Si les lignes précédentes vous emmènent ami.e immigré.e, à envisager un point d’étape de votre expérience, voici une des questions qui pourraient vous être éclairer et dont la réponse, quelle qu’elle soit, n’implique aucun jugement. Parlez-vous au quotidien avec un accent que vous auriez si vous vous réveillez d’un sommeil profond durant un tremblement de terre ? La réponse à cette question a été décisive dans le cheminement du personnage principal de ce roman. Cette dernière s’étant peut-être rendue compte que « Les accents ne se perdent pas, ils peuvent trouver refuge dans la langue, se laisser couvrir par l’épaisseur d’une autre langue mais aussitôt que la langue se relâche, ils se relèvent.
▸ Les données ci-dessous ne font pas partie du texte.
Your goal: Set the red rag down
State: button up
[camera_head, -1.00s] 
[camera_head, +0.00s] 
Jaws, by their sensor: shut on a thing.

Ils chantent en toute liberté d’une langue qui ne les serre plus. » Masson Céline, L’accent, une langue qui résiste, Cliniques méditerranéennes, vol. 90, no. 2, 2014, pp. 85-94.

Je ne peux qu’imaginer l’immense travail d’observation, d’introspection et de rétrospective qu’a du faire l’autrice pour extirper de ses expériences nigériane et étasunienne une œuvre littéraire d’une telle justesse. Dans Americanah, chaque chapitre apparait comme un rayon de plus, une source lumineuse, crûment projetée sur un nouveau pan de l’expérience migratoire. Y compris sur les éléments les plus banals et subtils. A quoi ressemble la vie avant, pendant, et pour certains, après la migration ? Comment impacte t-elle le corps, les goûts et la vision des personnes concernées ? Il existe probablement autant d’histoires d’immigration que d’immigrés, insinuer l’existence d’un schéma unique serait faire preuve de nombrilisme. Et pourtant, en filigrane de cette mosaïque, se dessine un parcours sensiblement commun. C’est celui-là même que Chimamanda a su capter et fait porter dans ce roman par l’histoire d’amour d’Ifemelu et Obinze.